L’application par taches chez Vincent Van Gogh (1853-1890) et la multitude de personnages détaillés chez Jheronimus Bosch (1450-1516) ont un microcosme en commun. Cet effet troublant et stagnant de la peinture néerlandaise semble intrinsèque à cette culture située entre la campagne et la mer.
À Rotterdam, la planification urbanistique à grande échelle fait croire à un Dubaï européen et la répétition de chaînes de restaurants et de magasins à la satisfaction des touristes pour remplir ces complexes semble dédoubler Las Vegas outre-Atlantique. Tenant compte du fait que les Néerlandais disposent d’autant de superficie parce que la ville a été bombardée durant la Seconde Guerre mondiale et que les nouvelles architectures empruntent leur esthétique aux infrastructures maritimes, la comparaison avec les villes de Berlin et de Chicago est de mise.
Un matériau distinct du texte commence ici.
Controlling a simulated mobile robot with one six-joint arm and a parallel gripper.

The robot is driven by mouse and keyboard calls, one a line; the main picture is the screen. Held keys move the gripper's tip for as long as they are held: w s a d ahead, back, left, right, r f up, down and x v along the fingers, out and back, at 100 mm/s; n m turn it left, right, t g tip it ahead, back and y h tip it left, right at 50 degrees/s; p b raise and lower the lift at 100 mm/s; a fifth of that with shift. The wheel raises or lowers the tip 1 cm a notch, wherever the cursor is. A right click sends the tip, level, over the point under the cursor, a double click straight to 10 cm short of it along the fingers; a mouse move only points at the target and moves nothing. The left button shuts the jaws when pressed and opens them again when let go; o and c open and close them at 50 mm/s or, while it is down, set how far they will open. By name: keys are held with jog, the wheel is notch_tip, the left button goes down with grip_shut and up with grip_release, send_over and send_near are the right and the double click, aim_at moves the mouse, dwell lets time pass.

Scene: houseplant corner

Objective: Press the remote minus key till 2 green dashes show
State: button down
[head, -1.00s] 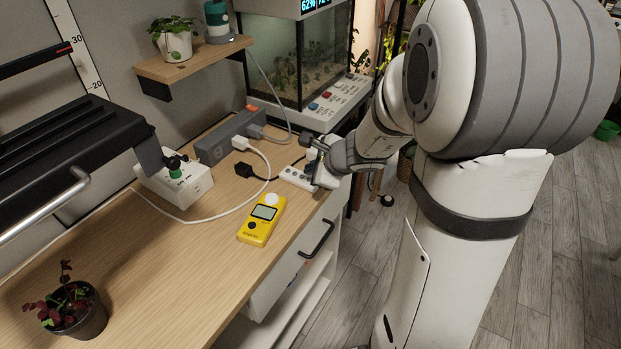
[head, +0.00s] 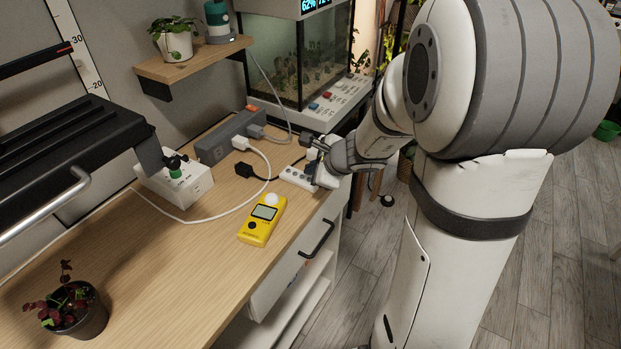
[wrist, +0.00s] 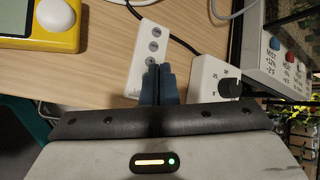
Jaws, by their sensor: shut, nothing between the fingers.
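The remote (head: 293,177) is a small white slab with a row of grey round keys, lying on the wooden bench top near its front edge. In the wrist view the remote (wrist: 148,34) runs up from my fingertips, with several keys showing. My gripper (wrist: 159,68) is shut, its blue-grey fingers together and empty. The tips cover part of the remote's near end, just below the lowest visible key. I cannot tell whether they touch it. The key marks are too small to read. No green dashes can be made out in either view.
A white dial box (wrist: 212,78) stands close right of my fingers. The yellow meter (head: 262,219) lies left of the remote. A black plug (head: 244,170), cables and a grey power block (head: 231,137) lie behind. The terrarium (head: 300,62) stands further back.

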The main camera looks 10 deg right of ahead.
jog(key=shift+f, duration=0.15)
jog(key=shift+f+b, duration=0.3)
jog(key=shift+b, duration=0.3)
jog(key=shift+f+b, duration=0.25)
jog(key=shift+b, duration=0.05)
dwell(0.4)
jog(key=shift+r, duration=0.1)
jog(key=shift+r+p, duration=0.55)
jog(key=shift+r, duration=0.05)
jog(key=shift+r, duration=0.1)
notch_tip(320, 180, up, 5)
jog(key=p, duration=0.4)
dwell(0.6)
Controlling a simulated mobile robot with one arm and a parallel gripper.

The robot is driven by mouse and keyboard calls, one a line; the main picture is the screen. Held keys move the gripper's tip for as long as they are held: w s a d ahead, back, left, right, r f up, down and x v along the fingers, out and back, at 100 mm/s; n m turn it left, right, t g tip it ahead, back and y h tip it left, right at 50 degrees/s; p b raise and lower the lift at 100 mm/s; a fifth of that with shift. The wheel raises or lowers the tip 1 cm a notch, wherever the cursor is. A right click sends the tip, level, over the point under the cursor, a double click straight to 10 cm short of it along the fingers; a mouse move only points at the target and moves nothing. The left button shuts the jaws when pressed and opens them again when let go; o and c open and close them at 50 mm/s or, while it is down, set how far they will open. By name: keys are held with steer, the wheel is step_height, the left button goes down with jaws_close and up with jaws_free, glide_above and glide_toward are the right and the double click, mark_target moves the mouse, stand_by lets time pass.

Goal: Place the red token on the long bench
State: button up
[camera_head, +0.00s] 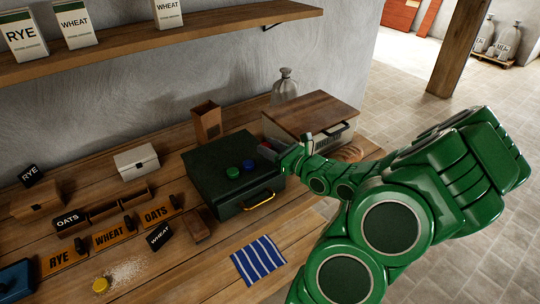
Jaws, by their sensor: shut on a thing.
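My gripper (270,149) is near the centre of the view, shut on the red token (266,147), of which only a small red part shows between the fingers. It is above or beside the right edge of a dark green box (225,195) with a yellow handle. I cannot tell its exact height. The long bench (200,264) is a plank surface along the wall, running from the lower left to the centre. My green arm reaches in from the lower right and hides part of the bench's right end.
A yellow token (101,284) lies near spilled grain. A striped cloth (258,260), grain signs (110,236), a white box (136,161) and a wood-topped case (310,113) occupy the bench. A shelf (180,37) hangs above.

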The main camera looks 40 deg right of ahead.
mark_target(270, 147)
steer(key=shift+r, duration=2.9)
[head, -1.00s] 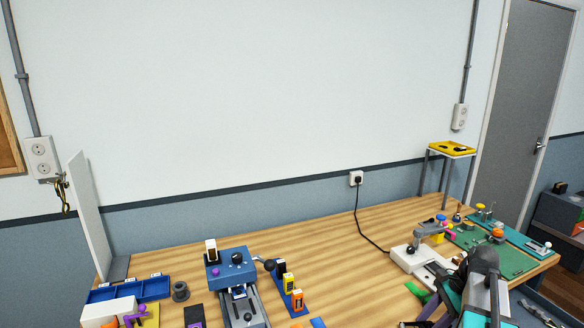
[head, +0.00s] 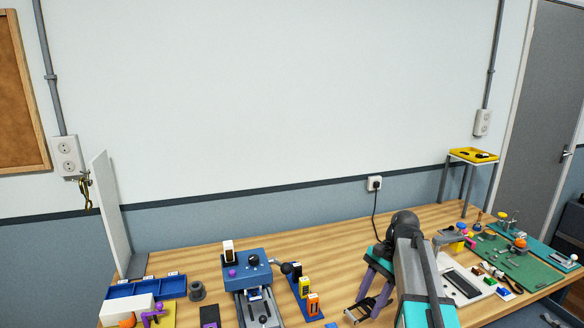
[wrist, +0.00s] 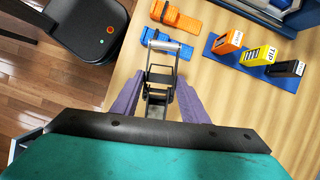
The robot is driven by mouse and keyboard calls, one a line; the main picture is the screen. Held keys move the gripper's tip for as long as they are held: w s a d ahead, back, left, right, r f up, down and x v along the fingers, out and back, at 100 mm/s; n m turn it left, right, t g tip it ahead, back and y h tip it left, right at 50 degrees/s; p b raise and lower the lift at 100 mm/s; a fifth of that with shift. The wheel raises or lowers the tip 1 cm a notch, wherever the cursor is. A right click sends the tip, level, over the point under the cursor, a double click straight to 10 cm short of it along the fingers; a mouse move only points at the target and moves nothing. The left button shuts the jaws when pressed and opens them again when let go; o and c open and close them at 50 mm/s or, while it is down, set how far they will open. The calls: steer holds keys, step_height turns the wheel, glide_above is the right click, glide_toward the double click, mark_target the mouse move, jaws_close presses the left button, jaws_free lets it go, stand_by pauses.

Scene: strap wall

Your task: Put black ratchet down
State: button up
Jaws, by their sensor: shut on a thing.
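The black ratchet (wrist: 159,75) is between the purple fingers of my gripper (wrist: 157,98) in the wrist view. It has a dark metal frame and a pale roller-like handle at its far end. My gripper is shut on it. In the head view, my gripper (head: 372,298) is at the lower middle, with the ratchet (head: 356,309) showing below the fingers. The ratchet is over the wooden bench (head: 338,262); I cannot tell if it touches the top.
Orange (wrist: 178,17) and blue (wrist: 166,43) strap bundles lie just beyond the ratchet. A blue stand (wrist: 262,72) holds orange, yellow and black blocks to the right. The blue vise-like machine (head: 250,272) stands left. Bare bench lies behind my gripper.

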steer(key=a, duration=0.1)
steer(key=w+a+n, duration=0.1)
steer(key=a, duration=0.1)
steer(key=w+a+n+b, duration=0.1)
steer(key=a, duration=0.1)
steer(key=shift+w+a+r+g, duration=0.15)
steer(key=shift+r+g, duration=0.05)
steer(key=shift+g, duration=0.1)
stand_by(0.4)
Au Musée Boijmans Van Beuningen, l’exposition Boijmans in the War: Art in the Destroyed City, présentée jusqu’au 27 janvier 2019 examine les activités du musée sous occupation nazie après les bombardements de 1940. Une partie est dédiée à l’opposition au fascisme entre les deux guerres. À l’époque, la ville portuaire moderne abritait une vie nocturne vibrante teintée de jazz accueillant architectes progressistes, graphistes en plein éblouissement, ainsi que toutes les nouvelles formes d’art visuel. L’association d’artistes De Branding exposait les avant-gardistes internationaux, soutenue par la communauté d’affaires. La pauvreté endémique donnait un caractère engagé aux expositions dénonçant les injustices sociales.
À proximité de la mer du Nord, à l’embouchure du Rhin et de la Meuse, Rotterdam incarne le cœur industriel du pays autour du plus grand port européen. L’urbanisme et l’architecture du nouveau quartier Céramique de Maastricht ne sont que le croquis des constructions qui s’y déploient, à la différence que l’esthétique maritime semble croiser deux styles visibles à Chicago. L’apparence futuriste relève d’une simplicité spatiale tels les pavillons du Illinois Institute of Technology (IIT) dessinés par Mies van der Rohe et de l’intégration de formes appartenant aux transports, ces habitacles en mouvements, telles les Prairie house de la banlieue Oak Park dessinées par Frank Lloyd Wright, dont les hublots.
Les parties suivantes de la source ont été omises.